Victoria Scholar, head of investment at interactive investor, said this has helped offset profit woes in Disney+, the company’s streaming service, and its Studios division.
The media giant is struggling to hang on to subscribers, losing over 11m in its most recent quarter.
“Shares in Disney have underperformed the wider market this year.

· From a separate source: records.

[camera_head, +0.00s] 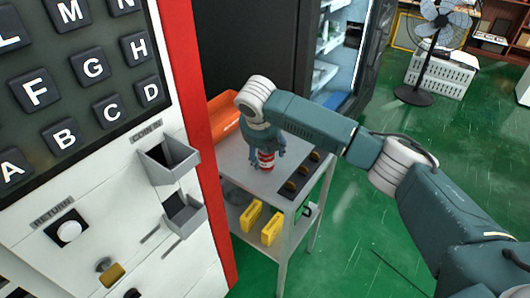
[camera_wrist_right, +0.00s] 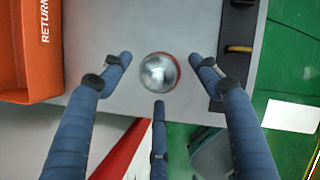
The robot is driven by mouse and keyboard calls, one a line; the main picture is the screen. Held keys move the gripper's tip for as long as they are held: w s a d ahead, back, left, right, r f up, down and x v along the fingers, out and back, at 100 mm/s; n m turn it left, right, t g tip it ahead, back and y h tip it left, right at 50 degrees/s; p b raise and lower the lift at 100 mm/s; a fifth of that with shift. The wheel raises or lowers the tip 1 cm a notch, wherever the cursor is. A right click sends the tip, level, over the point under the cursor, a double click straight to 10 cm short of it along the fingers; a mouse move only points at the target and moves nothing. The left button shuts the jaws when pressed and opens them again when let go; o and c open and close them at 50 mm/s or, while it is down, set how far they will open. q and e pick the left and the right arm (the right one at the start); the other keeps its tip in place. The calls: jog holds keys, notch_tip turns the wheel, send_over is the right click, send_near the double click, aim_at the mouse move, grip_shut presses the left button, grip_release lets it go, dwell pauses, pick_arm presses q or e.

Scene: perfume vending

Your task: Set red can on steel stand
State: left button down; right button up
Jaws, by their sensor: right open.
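The red can (camera_head: 266,161), red with white bands, stands upright on the grey top of the steel stand (camera_head: 238,168) beside the vending machine. Its round silver top (camera_wrist_right: 158,73) shows in the right wrist view, with a thin red edge. My right gripper (camera_head: 265,146) is just above and around the can, pointing down. In the wrist view its blue fingers (camera_wrist_right: 160,64) are spread open, with visible gaps between them and the can. The gripper hides part of the can's upper side in the head view. My left gripper is not in view.
An orange bin marked RETURN (camera_wrist_right: 22,50) sits at the stand's back left. A dark strip with several brownish pieces (camera_head: 300,176) lies along its right edge. Yellow items (camera_head: 250,217) are on the lower shelf. The vending machine (camera_head: 200,90) borders the stand's left; green floor is open right.

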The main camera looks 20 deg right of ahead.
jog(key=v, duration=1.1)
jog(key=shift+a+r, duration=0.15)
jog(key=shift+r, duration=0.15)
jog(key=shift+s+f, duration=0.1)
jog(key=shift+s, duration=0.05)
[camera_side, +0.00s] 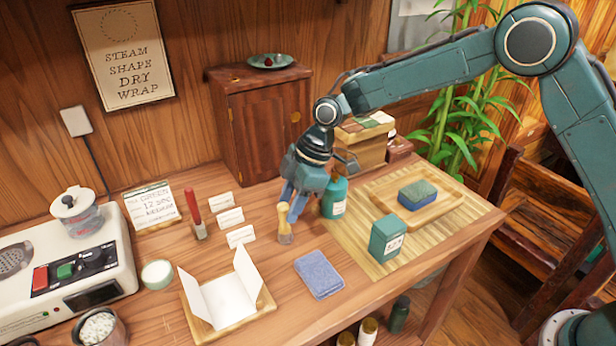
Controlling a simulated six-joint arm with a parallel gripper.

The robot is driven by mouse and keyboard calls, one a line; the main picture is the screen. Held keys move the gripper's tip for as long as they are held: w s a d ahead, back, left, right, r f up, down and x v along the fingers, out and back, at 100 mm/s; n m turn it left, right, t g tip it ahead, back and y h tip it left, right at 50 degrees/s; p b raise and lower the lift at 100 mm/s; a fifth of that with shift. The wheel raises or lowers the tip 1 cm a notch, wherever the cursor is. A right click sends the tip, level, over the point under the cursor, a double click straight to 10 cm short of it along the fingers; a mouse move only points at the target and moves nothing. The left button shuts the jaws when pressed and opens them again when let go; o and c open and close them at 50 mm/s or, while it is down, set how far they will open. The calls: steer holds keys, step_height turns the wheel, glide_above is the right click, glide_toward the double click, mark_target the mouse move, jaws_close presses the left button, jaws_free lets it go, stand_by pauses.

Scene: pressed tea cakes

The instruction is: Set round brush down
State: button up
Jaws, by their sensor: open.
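A round brush (284,222) with a pale yellow handle stands upright on the wooden table, its grey end down. My gripper (291,208) points down right at the brush, its blue fingers around or just behind the handle. The fingers look open; whether they touch the handle I cannot tell. A second brush with a red handle (193,206) stands farther left.
A teal bottle (333,198) stands close to the right of my gripper. White cards (230,217) lie to the left. A folded blue cloth (318,274), a wooden tray with white paper (262,303) and a green tin (385,239) are nearer the front.

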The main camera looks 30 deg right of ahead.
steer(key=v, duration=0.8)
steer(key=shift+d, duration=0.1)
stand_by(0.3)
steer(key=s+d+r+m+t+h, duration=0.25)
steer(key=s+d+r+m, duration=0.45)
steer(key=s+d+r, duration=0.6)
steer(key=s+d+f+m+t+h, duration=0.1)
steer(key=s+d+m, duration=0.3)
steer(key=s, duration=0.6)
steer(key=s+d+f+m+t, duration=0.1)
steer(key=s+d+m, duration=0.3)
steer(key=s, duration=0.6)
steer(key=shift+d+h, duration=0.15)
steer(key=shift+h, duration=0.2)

Having enjoyed a strong January performance, the stock has largely been under pressure since, reflecting concerns about its business model,” Scholar said.
Iger made a shock comeback to the helm of Disney in November, having previously led the firm for 15 years until 2020.
Despite the negative investor reaction to the move, potential new charaters and franchises seems a “sensible plan for growth” rather than price hikes, said Susannah Streeter, head of money and markets, Hargreaves Lansdown.
In January, activist investor Nelson Peltz said Disney’s reliance on hiking ticket costs was “unsustainable”.
Disney had come under intense criticism for layering up prices in its theme parks, and squeezing out money from customers, a tactic high profile investor Nelson Peltz called unsustainable.
“Although there are signs that consumers are more willing to forgo big ticket items, for socialising and holidays, competition for tourist dollars is intense and how this investment is deployed will be closely scrutinised,” Streeter added.